Author:Karen O'Reilly (Loughborough University)
Paper short abstract:
This paper theoretically examines the usefulness of the concept of mobility for those who live in its shadow. It does this for two contexts of what Steve Vertovec is calling super-diversity: contexts characterised by complex, fluid, changing, and heterogeneous forms of mobility, social change, and cultural and social categorisations.
Paper long abstract:
This paper is particularly interested in the tensions between mobility, on the one hand, and social stability, on the other.
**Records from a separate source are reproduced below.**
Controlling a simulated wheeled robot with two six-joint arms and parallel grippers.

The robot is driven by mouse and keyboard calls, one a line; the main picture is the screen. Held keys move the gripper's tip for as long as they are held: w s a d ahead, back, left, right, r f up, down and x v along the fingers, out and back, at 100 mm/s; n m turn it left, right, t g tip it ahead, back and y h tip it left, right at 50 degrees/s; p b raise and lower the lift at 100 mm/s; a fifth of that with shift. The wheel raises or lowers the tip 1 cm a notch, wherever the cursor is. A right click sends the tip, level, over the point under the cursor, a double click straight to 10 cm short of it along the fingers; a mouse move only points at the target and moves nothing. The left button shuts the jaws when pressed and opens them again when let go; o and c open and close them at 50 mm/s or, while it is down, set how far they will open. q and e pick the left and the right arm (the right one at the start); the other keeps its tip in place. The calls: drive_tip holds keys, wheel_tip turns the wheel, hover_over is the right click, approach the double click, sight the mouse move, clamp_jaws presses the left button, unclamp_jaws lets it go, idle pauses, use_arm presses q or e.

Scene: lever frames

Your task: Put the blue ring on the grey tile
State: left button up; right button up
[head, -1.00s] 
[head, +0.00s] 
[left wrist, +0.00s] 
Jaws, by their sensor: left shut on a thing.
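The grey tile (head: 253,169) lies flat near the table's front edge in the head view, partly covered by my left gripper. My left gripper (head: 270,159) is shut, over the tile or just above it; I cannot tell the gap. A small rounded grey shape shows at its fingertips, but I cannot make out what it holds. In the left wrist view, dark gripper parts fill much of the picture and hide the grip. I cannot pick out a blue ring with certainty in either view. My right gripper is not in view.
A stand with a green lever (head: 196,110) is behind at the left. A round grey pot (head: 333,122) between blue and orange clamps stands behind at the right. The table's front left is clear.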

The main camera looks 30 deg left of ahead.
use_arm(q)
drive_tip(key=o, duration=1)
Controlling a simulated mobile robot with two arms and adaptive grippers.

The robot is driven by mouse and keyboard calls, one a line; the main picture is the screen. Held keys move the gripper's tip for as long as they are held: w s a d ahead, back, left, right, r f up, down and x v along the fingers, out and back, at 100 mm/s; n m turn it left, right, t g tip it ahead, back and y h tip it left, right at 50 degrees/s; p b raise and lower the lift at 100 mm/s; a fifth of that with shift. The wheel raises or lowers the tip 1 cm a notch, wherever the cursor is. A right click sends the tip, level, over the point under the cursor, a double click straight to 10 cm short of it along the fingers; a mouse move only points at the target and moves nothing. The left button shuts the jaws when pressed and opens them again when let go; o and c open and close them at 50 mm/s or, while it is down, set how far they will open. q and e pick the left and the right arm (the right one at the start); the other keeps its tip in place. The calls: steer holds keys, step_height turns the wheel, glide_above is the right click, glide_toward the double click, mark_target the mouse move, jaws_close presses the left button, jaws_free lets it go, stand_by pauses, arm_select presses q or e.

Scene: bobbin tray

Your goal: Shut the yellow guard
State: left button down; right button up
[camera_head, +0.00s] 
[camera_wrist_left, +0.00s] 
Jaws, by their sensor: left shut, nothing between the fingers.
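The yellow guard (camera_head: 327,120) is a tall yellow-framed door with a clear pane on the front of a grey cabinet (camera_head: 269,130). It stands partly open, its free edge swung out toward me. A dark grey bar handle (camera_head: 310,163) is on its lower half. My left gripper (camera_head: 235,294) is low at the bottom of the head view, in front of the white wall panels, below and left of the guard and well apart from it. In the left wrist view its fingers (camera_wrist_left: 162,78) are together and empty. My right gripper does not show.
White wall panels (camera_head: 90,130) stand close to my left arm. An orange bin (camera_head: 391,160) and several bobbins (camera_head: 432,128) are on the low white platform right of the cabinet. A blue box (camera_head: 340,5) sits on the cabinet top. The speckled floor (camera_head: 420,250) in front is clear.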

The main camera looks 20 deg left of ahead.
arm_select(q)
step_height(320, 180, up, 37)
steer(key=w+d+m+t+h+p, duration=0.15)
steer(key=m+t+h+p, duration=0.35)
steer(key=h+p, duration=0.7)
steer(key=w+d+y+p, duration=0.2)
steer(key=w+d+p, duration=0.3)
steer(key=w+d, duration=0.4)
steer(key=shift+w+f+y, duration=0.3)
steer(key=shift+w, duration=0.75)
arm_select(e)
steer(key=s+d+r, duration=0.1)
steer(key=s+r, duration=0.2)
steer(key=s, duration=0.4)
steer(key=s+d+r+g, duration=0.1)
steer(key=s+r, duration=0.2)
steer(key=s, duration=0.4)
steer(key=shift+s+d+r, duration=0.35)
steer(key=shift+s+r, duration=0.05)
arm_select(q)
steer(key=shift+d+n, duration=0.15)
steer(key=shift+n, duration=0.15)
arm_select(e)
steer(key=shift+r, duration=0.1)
It seems to me that, while discourses of mobility, transnationalism, postmodernism, global communities, non-fixity, and the lack of importance of locality proliferate in the academic literature, the rhetoric of modernity - of place, community, inequality, and social cohesion - persists in popular discourse, and the discourse of state policies and voluntary groups. Modernist models of the nation, locality, and community still also resonate with people's daily lives. There is thus an ambivalence in cultural messages about community and contradictions and tensions that are felt and have to be managed day by day. I have undertaken long-term ethnographic fieldwork with European migrants in Spain, and have recently started a new project: a community study of a small town in the East Midlands, which explores the concept of community in the context of super-diversity. In Spain, fixed notions of nation, ethnic group, immigrant, and tourist impact on policies designed to manage fluid mobile practices. In Shepshed, locals yearn for the return of old-style community, for supermarkets and shops, while policy-makers advise locals how they can embrace change, learn to be a successful dormitory town, and appeal to middle-class incomers whose hearts may be elsewhere. I would like to draw on the ethnographic data from these studies to theoretically examine the usefulness of the concept of mobility for those who live in its shadow.